Along with the interviews she has done, Tarablus, while sharing sections of Jewish life in Galata, mainly from Camondo Inn, through years 1930 - 1960, also shares real-life experiences from her own family. The read is as joyful as it is melancholic… We spoke with Suzan Nana Tarablus about her book 'One Morning I Woke Up in Galata'.

Dear Nana, you started these interviews about Jewish life in Galata all the way back in 1995. How did the idea of widening the scope of these interviews and collecting them into a book came to be?

In 1995-94 there was a campaign in the direction of ‘Don’t Let Camondo Inn Be Demolished’ initiated by the Galata Platform which was pioneered by the youth of Galata. Camondo Inn, a historic building built by the Camondo family in this region known as ‘the Jewish Neighborhood’ had piqued my interest. At the time, I wanted the interviews I was doing on a similar topic/witnesses to be transformed into a document, for narratives of the past and the witnesses of the present to tell us about us. ‘Inhabitants of Camondo Inn’ who has a significant place in Istanbul’s urban memory, Jews of Galata if we look from a wider perspective, had traces of my own family. I aimed to contribute to the uncovering of the cultural memory of Turkish Jews through studies of oral history. I think I reached my goal by carrying on these emotions and memories about Galata and its surroundings. In essence, I want to say this: I did not do a study on only Camondo Inn. I tried to surface, how Galata Jews as ‘minorities’ positioned themselves, their distinctive perception of ‘identity’ and ‘cultural memory’ and their relationship with the general society, in a multicultural city like Istanbul.

For this book, you contacted many people who live abroad. How did you reach these people?

It wasn’t hard at all for me to reach people. I’m really lucky about this topic. Everyone I talked to mentioned their friends and neighbors; talked about their memories together. In actuality, I had a lot more interviewees. When it exceeded the number I determined for this study, I had to stop. Though of course, I am continuing my oral history studies.

When in comparison with today’s world of individuality and nuclear family, the 'open door' living of the Jewish inhabitants of Camondo Inn is quite staggering. How do you personally think this change happened?
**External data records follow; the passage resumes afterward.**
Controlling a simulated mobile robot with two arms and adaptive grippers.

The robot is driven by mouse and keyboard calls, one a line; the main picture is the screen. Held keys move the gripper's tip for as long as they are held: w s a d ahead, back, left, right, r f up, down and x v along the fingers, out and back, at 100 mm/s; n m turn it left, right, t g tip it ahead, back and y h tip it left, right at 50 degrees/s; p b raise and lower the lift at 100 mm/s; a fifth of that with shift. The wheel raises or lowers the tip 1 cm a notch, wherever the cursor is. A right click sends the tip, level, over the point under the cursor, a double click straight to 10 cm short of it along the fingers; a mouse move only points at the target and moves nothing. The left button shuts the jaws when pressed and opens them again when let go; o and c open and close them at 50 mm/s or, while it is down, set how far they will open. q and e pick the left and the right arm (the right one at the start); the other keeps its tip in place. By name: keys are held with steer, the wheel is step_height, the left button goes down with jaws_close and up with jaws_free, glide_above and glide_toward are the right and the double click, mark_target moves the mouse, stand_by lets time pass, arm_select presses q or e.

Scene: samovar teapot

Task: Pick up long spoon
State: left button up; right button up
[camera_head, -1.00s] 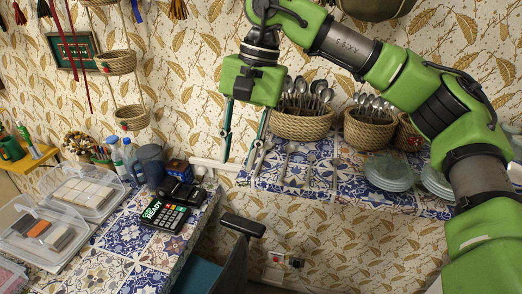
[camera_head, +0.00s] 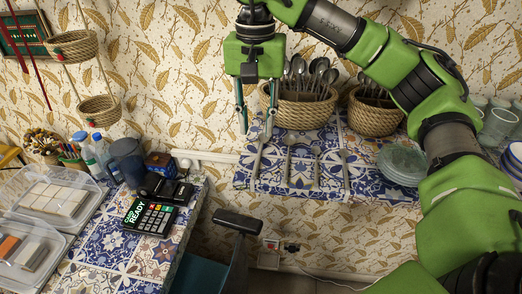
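Several spoons lie in a row on the blue-patterned tiled shelf (camera_head: 300,185). The leftmost spoon (camera_head: 257,160) looks long and lies front to back near the shelf's left end. Other spoons lie to its right: one (camera_head: 288,158), another (camera_head: 316,165) and another (camera_head: 345,168). My right gripper (camera_head: 255,132) points down, its two fingers apart and empty. In the picture its fingertips are at the far end of the leftmost spoon; I cannot tell the height between them. My left gripper is not in view.
Wicker baskets of upright spoons (camera_head: 303,108) and (camera_head: 375,117) stand behind the row. A stack of glass plates (camera_head: 402,165) is at the right. A card reader (camera_head: 150,217) lies on the lower tiled counter (camera_head: 95,260). A chair (camera_head: 238,222) stands below the shelf.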

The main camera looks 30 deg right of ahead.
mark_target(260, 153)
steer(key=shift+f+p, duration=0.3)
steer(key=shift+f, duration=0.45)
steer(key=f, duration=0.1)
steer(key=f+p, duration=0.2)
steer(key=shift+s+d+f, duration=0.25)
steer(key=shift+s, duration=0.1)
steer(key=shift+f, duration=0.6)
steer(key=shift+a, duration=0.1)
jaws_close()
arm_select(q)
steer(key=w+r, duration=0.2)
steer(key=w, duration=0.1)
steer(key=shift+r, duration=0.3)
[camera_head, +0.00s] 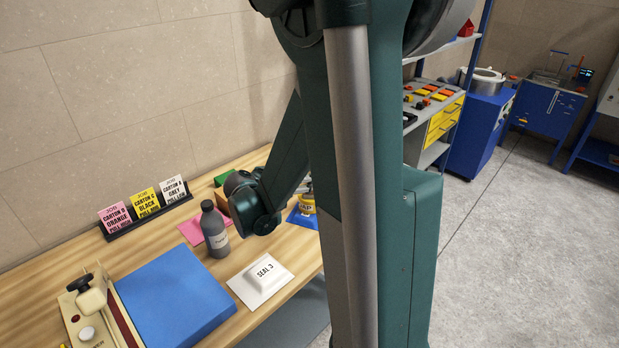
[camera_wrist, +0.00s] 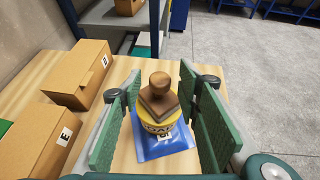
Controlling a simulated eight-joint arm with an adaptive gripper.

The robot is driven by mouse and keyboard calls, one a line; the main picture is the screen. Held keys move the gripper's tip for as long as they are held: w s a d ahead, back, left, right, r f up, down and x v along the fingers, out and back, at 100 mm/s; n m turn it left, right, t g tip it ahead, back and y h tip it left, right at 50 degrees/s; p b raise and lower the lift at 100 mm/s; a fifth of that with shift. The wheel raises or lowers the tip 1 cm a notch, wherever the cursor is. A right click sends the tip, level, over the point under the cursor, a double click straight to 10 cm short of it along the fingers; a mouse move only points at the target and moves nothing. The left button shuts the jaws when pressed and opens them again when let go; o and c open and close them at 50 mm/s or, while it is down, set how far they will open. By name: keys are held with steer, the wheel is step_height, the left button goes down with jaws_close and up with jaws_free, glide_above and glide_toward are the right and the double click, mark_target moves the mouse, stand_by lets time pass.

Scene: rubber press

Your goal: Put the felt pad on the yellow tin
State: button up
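The yellow tin (camera_wrist: 160,128), with a partly readable label, stands on a blue mat (camera_wrist: 150,150) in the wrist view. A brown block with a round knob (camera_wrist: 158,99), which I take to be the felt pad, sits upright on top of the tin; its underside is hidden. My gripper (camera_wrist: 161,90) is open, its green fingers on either side of the block with visible gaps. In the head view, the yellow tin (camera_head: 307,206) shows partly behind my arm, and my fingers are mostly hidden.
Cardboard boxes (camera_wrist: 77,75) stand left in the wrist view. A shelf rack stands beyond.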

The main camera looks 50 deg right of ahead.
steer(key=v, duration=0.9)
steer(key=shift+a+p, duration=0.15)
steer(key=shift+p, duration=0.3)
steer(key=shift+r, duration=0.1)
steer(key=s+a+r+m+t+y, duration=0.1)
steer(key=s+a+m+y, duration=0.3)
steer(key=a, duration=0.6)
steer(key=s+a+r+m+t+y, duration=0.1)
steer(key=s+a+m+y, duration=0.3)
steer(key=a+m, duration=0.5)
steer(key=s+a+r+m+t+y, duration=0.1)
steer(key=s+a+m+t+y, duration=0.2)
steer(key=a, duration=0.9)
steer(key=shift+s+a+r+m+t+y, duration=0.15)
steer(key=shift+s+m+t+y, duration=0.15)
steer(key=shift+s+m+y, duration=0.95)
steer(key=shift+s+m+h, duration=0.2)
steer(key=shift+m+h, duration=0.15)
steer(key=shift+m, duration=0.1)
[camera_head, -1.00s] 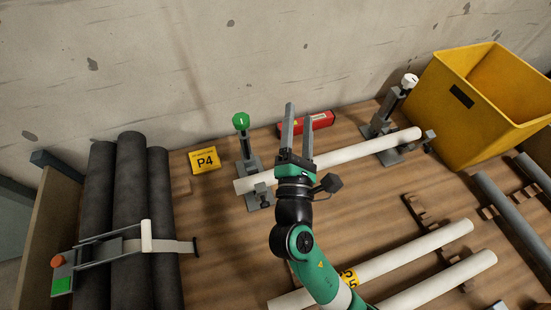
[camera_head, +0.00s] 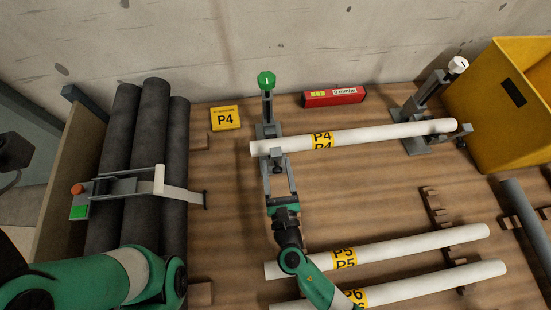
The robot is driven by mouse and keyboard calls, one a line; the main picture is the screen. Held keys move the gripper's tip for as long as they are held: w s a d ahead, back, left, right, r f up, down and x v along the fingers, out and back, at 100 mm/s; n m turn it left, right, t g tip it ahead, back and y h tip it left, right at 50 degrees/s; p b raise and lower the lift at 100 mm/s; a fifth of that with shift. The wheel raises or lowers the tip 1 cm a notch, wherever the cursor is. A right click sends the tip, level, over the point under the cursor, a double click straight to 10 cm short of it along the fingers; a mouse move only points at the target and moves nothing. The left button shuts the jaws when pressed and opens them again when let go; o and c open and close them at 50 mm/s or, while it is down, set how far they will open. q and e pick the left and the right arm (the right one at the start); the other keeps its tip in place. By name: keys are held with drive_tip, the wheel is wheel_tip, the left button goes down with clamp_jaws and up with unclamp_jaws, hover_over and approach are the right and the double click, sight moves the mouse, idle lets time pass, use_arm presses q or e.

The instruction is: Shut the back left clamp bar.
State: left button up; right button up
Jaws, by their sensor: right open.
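The back left clamp (camera_head: 270,129) is grey, and its bar (camera_head: 267,103) stands raised behind the pipe with a green knob (camera_head: 266,80) on its end. A white pipe (camera_head: 380,133) with a yellow P4 label lies across this clamp and the back right clamp (camera_head: 416,124). My right gripper (camera_head: 279,174) is open and empty, just in front of the back left clamp, fingers pointing toward the wall. The fingertips are close to the clamp's front part; I cannot tell whether they touch. Part of my left arm (camera_head: 140,275) shows at lower left; its gripper is not in view.
A yellow P4 block (camera_head: 225,118) and a red level-like box (camera_head: 334,96) lie near the wall. Dark pipes (camera_head: 150,140) are strapped at left. A yellow bin (camera_head: 500,120) stands at right. White pipes labelled P5 (camera_head: 410,246) and P6 (camera_head: 430,284) lie in front.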

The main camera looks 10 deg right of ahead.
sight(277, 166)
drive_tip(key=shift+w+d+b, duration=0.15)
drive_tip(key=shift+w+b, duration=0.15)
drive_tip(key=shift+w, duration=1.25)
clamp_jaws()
After the meetings, I understood clearly that like in every layer of society, like always, there was socio-cultural grouping in the Jewish community. Above everything, many families originated from different Ottoman provinces. We also cannot forget the refugees that came from Russia and the Caucasus who took shelter in our country at the start of the century. Every family left their country, city, and even neighborhood and came to Galata for ‘a better life’. Was not being neighbors really sharing every joy and sorrow? Today, where being an individual is a life motto, the average person became isolated. In Camondo Inn, however, life always flowed in a different way. Intertwined even if not interwoven!

In the foreword, you say, “Because our lives are as long as the last person who remembers us…”. Do you have similar projects about different neighborhoods that also used to be densely populated by Jews?

I remember hearing the phrase “Our lives are as long as the last person who remembers us…” from my father whom I dedicated this book to. Yes, I think it’s important to remember the things we lost. In my opinion, distilling accumulated knowledge with the awareness of the past, approaching every development with wiseness makes life a lot easier. My work began with Galata. Galata came first in density from all the places where Jews inhabited, socio-spatially and per scale. If there were to be made an ethnoreligious map of Istanbul, at the very least I wanted to contribute to the literature for the Jewish people. In this context, my studies will continue, focusing on Balat-Hasköy, Kuzguncuk, and the Prince Islands.